Walcott sings of the classical, but from the fringes, where his poetry bodies it as if it still exists. The following is an excerpt from Walcott’s long poem, Omeros, and appears as it does in Dove’s anthology. “Another River” is Merwin’s.
Good luck, gentleman. One of you will advance to Scarriet’s 2012 Final Four.
from Omeros, Book VII
I sang of Achille, Afolabe’s son,
who never ascended in an elevator,
who had no passport, since the horizon needs none,
never begged nor borrowed, was nobody’s waiter,
whose end, when it comes, will be a death by water
(which is not for this book, which will remain unknown
and unread by him). I sang the only slaughter
that brought him delight, and that from necessity—
of fish, sang the channels of his back in the sun.

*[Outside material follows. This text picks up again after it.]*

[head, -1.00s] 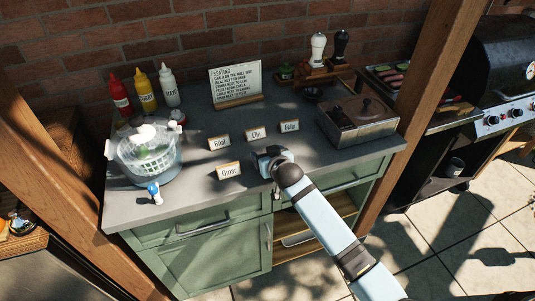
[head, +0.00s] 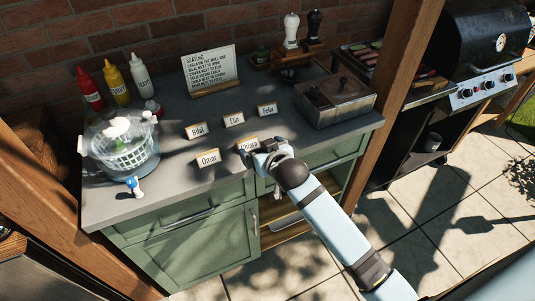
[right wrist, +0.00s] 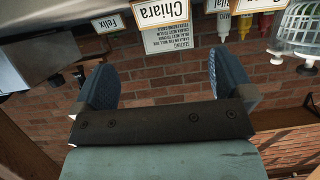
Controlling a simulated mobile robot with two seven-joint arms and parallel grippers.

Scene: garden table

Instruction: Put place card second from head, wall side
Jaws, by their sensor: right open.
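Five white place cards with wooden bases stand on the grey counter (head: 180,180): Bilal (head: 197,131), Elin (head: 234,119), Felix (head: 267,110), Omar (head: 208,157) and Chiara (head: 248,143). My right gripper (head: 262,155) is just in front of the Chiara card and partly covers it in the head view. In the right wrist view the picture is upside down. There my right gripper (right wrist: 160,68) is open and empty, with the Chiara card (right wrist: 160,12) beyond the fingertips, between their lines. The Felix card (right wrist: 108,22) shows beside it. My left gripper is out of view.
A seating sign (head: 208,70) stands at the back, its text mostly too small to read. A salad spinner (head: 123,148) and sauce bottles (head: 117,84) are at the left. Pepper mills (head: 313,30) stand behind.

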I sang our wide country, the Caribbean Sea.
Who hated shoes, whose soles were as cracked as a stone,
who was gentle with ropes, who had one suit alone,
whom no man dared insult and who insulted no one,
whose grin was a white breaker cresting, but whose frown
was a growing thunderhead, whose fist of iron
would do me a greater honour if it held on
to my casket’s oarlocks than mine lifting his own
when both anchors are lowered in the one island,
but now the idyll dies, the goblet is broken,
and rainwater trickles down the brown cheek of a jar
from the clay of Choiseul. So much left unspoken
by my chirping nib! And my earth-door lies ajar.

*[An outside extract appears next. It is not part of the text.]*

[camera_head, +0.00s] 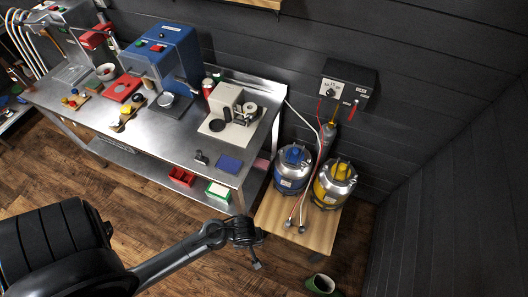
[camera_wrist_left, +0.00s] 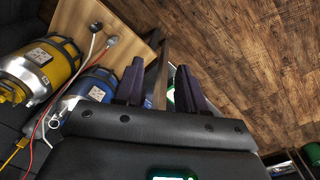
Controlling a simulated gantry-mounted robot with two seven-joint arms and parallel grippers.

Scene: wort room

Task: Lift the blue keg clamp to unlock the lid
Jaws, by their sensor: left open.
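The blue keg (camera_head: 290,181) stands on a low wooden stand, with its blue clamp (camera_head: 294,154) on top of the metal lid. The clamp appears to lie down over the lid; its exact position is too small to tell. My left gripper (camera_head: 256,264) hangs open and empty in front of the stand, to the lower left of the blue keg and apart from it. In the left wrist view my two dark fingers (camera_wrist_left: 160,76) are spread, with the blue keg (camera_wrist_left: 93,87) partly hidden behind the left one. The right gripper is in neither view.
The yellow keg (camera_head: 332,187) stands right of the blue one. Hoses run from the wall box (camera_head: 348,82) past both kegs to the wooden stand (camera_head: 318,237). The steel bench (camera_head: 160,132) stands to the left. A green container (camera_head: 320,284) is on the floor.

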I lie wrapped in a flour-sack sail. The clods thud
on my rope-lowered canoe. Rasping shovels scrape
a dry rain of dirt on its hold, but turn your head
when the sea-almond rattles or the rust-leaved grape
from the shells of my unpharaonic pyramid
towards paper shredded by the wind and scattered
like white gulls that separate their names from the foam
and nod to a fisherman with his khaki dog
that skitters from the wave-crash, then frown at his form
for swift second. In its earth-trough, my pirogue
with its brass-handled oarlocks is sailing. Not from
but with them, with Hector, with Maud in the rhythm
of her beds trowelled over, with a swirling log
lifting its mossed head from the swell; let the deep hymn
of the Caribbean continue my epilogue;
may waves remove their shawls as my mourners walk home
to their rusted villages, good shoes in one hand,
passing a boy who walked through the ignorant foam,
and saw a sail going out or else coming in,
and watched asterisks of rain puckering the sand.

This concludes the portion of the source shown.